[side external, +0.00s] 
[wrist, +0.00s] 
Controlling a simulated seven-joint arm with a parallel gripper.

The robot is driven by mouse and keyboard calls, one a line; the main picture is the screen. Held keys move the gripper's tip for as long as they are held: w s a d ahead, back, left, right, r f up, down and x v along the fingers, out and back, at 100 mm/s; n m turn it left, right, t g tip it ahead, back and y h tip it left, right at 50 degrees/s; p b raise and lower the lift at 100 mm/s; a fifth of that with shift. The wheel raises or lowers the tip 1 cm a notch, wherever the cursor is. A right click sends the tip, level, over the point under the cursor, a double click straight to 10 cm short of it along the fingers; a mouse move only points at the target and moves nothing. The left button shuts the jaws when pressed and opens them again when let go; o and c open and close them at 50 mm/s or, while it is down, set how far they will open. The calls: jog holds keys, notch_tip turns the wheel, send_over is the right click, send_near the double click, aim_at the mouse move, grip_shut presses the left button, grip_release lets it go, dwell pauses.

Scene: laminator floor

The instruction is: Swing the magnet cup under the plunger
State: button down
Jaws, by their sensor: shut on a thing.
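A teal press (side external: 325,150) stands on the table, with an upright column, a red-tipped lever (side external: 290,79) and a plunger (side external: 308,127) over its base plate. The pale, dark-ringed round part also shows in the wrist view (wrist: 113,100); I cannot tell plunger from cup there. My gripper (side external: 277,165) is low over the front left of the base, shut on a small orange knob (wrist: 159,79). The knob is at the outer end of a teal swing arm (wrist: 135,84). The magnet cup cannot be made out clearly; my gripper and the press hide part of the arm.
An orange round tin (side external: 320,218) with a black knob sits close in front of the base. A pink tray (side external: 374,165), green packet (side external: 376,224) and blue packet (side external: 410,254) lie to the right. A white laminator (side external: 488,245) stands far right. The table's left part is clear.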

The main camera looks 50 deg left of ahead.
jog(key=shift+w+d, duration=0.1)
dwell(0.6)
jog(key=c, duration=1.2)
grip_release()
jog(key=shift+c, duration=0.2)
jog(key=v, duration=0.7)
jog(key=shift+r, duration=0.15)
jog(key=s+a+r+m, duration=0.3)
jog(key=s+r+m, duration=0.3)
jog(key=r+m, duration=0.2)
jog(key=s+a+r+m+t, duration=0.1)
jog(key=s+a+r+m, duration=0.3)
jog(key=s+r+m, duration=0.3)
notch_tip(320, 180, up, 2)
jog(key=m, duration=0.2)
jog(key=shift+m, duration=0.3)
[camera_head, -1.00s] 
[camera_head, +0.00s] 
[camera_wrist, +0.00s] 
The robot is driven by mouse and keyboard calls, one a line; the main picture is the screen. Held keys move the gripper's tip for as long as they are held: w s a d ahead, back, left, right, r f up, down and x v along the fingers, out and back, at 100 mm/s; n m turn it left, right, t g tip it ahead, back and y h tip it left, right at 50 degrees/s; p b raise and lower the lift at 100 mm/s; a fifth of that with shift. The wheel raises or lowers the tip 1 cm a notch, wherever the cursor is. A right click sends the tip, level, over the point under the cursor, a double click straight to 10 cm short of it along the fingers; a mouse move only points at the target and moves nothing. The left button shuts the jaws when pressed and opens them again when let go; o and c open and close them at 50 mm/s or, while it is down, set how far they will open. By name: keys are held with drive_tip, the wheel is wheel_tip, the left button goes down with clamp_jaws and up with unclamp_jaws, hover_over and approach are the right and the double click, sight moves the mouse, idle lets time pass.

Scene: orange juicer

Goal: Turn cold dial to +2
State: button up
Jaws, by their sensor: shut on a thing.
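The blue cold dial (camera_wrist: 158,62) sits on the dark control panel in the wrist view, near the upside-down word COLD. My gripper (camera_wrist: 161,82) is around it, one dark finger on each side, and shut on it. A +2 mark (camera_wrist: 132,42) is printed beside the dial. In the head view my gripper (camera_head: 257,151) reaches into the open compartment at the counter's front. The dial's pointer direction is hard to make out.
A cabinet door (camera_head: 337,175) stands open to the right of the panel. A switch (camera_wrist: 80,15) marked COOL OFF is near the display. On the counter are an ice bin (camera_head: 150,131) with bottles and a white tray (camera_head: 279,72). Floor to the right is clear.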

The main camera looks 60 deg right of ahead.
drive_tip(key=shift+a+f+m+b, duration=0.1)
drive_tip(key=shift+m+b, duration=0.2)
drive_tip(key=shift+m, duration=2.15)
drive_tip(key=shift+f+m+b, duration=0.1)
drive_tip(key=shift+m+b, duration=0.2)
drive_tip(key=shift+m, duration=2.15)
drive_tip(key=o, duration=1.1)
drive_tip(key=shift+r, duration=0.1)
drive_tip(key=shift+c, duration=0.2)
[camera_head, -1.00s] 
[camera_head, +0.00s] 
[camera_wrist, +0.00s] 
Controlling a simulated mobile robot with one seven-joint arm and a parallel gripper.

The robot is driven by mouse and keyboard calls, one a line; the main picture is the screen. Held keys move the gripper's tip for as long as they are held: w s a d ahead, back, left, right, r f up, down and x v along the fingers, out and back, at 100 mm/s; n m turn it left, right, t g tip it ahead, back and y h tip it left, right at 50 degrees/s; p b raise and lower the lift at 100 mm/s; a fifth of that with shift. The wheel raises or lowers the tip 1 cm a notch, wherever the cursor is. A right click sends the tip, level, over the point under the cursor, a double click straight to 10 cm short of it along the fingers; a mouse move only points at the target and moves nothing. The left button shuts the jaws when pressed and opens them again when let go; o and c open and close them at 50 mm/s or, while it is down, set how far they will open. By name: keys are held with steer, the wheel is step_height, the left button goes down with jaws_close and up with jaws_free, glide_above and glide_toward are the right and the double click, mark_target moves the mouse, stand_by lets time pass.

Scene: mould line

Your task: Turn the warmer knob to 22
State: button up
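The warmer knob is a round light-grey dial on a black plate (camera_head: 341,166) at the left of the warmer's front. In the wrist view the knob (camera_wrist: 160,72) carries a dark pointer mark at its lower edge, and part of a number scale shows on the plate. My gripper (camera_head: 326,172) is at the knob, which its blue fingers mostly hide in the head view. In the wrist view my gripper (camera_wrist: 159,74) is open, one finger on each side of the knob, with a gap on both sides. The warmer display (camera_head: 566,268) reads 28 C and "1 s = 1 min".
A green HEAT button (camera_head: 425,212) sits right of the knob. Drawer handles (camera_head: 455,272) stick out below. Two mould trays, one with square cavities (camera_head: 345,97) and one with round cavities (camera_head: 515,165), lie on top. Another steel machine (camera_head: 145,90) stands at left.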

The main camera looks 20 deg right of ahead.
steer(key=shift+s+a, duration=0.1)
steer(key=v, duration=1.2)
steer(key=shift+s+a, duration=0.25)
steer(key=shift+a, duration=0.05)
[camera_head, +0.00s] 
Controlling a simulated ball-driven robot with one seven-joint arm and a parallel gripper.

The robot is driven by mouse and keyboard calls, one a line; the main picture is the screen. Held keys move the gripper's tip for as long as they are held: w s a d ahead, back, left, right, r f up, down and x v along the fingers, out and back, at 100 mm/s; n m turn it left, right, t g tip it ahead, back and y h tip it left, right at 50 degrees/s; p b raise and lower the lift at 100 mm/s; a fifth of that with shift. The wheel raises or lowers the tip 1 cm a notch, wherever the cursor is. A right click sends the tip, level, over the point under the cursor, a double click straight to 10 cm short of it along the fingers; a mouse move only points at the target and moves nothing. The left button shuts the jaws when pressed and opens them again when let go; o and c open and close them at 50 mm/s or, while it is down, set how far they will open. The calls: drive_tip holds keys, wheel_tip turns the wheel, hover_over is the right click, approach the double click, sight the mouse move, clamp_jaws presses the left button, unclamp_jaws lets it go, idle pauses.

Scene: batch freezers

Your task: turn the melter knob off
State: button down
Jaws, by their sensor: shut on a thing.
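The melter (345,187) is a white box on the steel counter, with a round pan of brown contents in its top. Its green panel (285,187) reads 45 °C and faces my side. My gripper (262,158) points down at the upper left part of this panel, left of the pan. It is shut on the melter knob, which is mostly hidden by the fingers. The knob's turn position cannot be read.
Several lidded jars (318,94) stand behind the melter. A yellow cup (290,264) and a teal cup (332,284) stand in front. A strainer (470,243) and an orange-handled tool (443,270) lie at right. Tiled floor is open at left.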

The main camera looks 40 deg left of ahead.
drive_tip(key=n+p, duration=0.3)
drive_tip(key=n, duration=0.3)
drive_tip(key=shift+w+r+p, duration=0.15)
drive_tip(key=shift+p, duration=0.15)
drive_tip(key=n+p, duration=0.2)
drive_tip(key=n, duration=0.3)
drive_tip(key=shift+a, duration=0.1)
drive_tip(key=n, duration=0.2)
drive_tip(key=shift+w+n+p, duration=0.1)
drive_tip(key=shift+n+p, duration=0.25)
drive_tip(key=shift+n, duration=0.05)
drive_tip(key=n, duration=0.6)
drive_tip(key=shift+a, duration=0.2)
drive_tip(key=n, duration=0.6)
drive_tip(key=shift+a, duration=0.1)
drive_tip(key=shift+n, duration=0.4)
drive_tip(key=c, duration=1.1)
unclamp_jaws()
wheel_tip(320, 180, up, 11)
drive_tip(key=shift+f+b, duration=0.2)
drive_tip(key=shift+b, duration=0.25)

▶ [Task brief]
Show all lines from the records above where the word "Your" occurs.

▶ [Problem solution]
Your task: Turn the warmer knob to 22
Your task: turn the melter knob off

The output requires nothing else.